## [COLLECTED DATA]

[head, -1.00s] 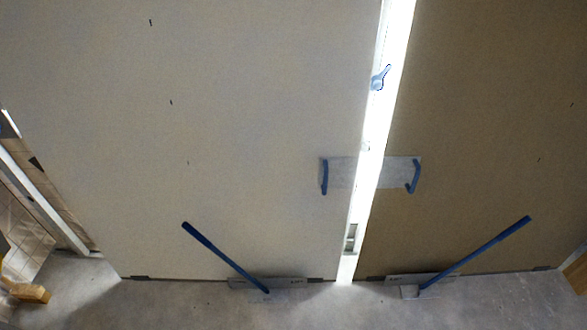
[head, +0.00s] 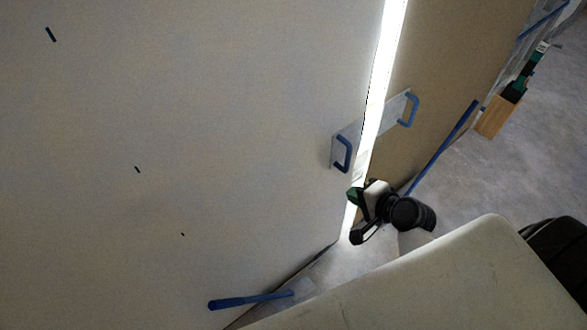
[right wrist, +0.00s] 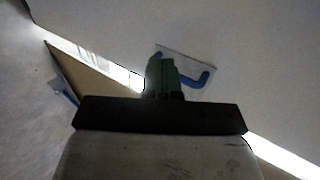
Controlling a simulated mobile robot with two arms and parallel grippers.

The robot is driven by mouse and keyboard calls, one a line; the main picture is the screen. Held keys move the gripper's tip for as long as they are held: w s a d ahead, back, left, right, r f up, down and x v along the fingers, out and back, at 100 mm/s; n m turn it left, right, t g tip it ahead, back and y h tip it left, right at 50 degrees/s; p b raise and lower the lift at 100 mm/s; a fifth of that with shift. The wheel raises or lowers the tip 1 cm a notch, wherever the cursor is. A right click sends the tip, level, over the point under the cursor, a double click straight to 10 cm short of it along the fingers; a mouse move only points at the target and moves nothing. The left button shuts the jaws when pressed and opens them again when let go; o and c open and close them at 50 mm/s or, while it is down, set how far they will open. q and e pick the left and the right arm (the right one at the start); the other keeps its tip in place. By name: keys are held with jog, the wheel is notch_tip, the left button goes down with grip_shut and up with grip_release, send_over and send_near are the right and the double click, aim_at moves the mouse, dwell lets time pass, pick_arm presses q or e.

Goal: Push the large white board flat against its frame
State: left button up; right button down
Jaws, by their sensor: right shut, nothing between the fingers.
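The large white board (head: 200,120) fills the left and middle of the head view, with a few small dark marks and a blue handle (head: 343,154) near its right edge. It also shows in the right wrist view (right wrist: 255,60). A bright lit gap (head: 378,85) runs along that edge, between it and a brown panel (head: 440,60). My right gripper (head: 355,196) is shut and empty, in front of the gap below the handle. Its green fingertips show in the right wrist view (right wrist: 163,75); I cannot tell whether they touch the board. My left gripper is out of view.
A second blue handle (head: 410,108) is on the brown panel. Blue bars slant near the floor at the board (head: 250,300) and at the brown panel (head: 445,145). A wooden box (head: 497,116) with tools stands at right. Grey floor (head: 540,150) is open there.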

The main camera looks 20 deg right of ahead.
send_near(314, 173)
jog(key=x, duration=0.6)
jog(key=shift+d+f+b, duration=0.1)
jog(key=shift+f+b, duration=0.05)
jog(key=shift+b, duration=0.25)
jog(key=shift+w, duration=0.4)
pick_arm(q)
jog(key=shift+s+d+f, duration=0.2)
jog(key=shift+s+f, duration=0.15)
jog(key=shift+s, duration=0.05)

## [REQUIRED WORK]
Extract every line of the data exactly; pictures stay out.

## [RESULT FOR THIS EXERCISE]
[head, -1.00s] 
[head, +0.00s] 
[right wrist, +0.00s] 
Controlling a simulated mobile robot with two arms and parallel grippers.

The robot is driven by mouse and keyboard calls, one a line; the main picture is the screen. Held keys move the gripper's tip for as long as they are held: w s a d ahead, back, left, right, r f up, down and x v along the fingers, out and back, at 100 mm/s; n m turn it left, right, t g tip it ahead, back and y h tip it left, right at 50 degrees/s; p b raise and lower the lift at 100 mm/s; a fifth of that with shift. The wheel raises or lowers the tip 1 cm a notch, wherever the cursor is. A right click sends the tip, level, over the point under the cursor, a double click straight to 10 cm short of it along the fingers; a mouse move only points at the target and moves nothing. The left button shuts the jaws when pressed and opens them again when let go; o and c open and close them at 50 mm/s or, while it is down, set how far they will open. q and e pick the left and the right arm (the right one at the start); the other keeps its tip in place. By name: keys are held with jog, the wheel is notch_tip, the left button goes down with grip_shut and up with grip_release, send_over and send_near are the right and the double click, aim_at moves the mouse, dwell lets time pass, pick_arm presses q or e.

Goal: Push the large white board flat against its frame
State: left button up; right button down
Jaws, by their sensor: right shut, nothing between the fingers.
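The large white board (head: 200,120) fills the left and middle of the head view, with a few small dark marks and a blue handle (head: 343,154) near its right edge. It also shows in the right wrist view (right wrist: 255,60). A bright lit gap (head: 378,85) runs along that edge, between it and a brown panel (head: 440,60). My right gripper (head: 355,196) is shut and empty, in front of the gap below the handle. Its green fingertips show in the right wrist view (right wrist: 163,75); I cannot tell whether they touch the board. My left gripper is out of view.
A second blue handle (head: 410,108) is on the brown panel. Blue bars slant near the floor at the board (head: 250,300) and at the brown panel (head: 445,145). A wooden box (head: 497,116) with tools stands at right. Grey floor (head: 540,150) is open there.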

The main camera looks 20 deg right of ahead.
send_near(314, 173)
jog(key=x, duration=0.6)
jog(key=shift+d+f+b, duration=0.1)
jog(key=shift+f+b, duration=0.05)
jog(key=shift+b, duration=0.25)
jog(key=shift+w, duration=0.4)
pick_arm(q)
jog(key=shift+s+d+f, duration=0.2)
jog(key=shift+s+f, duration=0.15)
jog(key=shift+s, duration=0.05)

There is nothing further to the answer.